When that’s exactly what happened and the four finalists in front of him got tangled up and tumbled to the ice, Bradbury skated through the carnage and won a gold medal, his nation’s first in a Winter Games.
He called the win “freakish,” but happily accepted it.
“Those were my tactics and they worked like a charm,” he told reporters after the race. “This is the ultimate way to finish.”
One of those who Bradbury passed was American Apolo Anton Ohno, competing in his first Olympic Winter Games. But Ohno was able to get up and cross the finish line second, claiming the first of his eight career Olympic medals — and becoming an Olympic sensation in the process.
The XIX Olympic Winter Games came to a close 10 years ago tomorrow (Feb. 24). We recall some of those Games’ most interesting moments:
Sasha & The Prez: During the Opening Ceremony, U.S. figure skater Sasha Cohen sat next to President George W. Bush — on hand as the first sitting president to open an Olympic Winter Games in the United States. Cohen told Time magazine the experience was memorable: “I knew he was going to be sitting there because the Secret Service was planning a space for him. So I called my mom on my cell phone, and she didn’t believe me.

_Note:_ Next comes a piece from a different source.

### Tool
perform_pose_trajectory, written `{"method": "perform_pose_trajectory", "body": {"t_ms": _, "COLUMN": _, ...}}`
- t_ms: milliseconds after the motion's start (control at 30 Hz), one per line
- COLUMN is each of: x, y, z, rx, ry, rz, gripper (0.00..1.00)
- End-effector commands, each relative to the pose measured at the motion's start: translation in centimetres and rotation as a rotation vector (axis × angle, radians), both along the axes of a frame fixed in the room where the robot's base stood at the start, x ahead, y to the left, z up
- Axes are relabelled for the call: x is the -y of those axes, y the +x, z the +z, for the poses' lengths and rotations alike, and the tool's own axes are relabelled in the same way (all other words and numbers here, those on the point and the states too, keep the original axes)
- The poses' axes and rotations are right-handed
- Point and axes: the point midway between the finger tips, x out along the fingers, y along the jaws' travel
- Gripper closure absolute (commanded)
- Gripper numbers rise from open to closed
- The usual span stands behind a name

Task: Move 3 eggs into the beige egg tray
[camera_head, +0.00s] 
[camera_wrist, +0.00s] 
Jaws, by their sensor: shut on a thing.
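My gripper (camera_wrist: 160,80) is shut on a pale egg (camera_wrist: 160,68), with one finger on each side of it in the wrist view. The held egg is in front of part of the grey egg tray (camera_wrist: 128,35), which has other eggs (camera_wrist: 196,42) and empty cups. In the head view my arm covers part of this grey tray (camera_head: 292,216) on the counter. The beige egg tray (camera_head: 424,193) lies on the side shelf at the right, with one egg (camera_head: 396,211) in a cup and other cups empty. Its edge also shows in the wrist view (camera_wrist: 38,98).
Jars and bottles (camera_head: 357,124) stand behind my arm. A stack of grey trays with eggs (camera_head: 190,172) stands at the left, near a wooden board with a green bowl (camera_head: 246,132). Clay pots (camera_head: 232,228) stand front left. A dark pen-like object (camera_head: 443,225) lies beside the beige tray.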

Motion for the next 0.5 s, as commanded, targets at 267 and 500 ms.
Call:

So when he was sitting next to me, I thought I’d better call her back. I asked him to say hi to my mom to prove he was there, and he was really great and nice and talked to her for a couple of minutes. My mom said she nearly fell off her chair, she was so excited.”
Gold substitute: Figure skater Michelle Kwan earned the bronze medal, a disappointment for the American favorite. Still she maintained her composure and continued to endear herself as a champion to her many fans. After the finals, Kwan showed off a plastic gold medal given to her by friend and Olympic champion Dorothy Hamill, telling reporters, “I know it’s not as heavy as this one” — referring to Sarah Hughes and her real gold medal.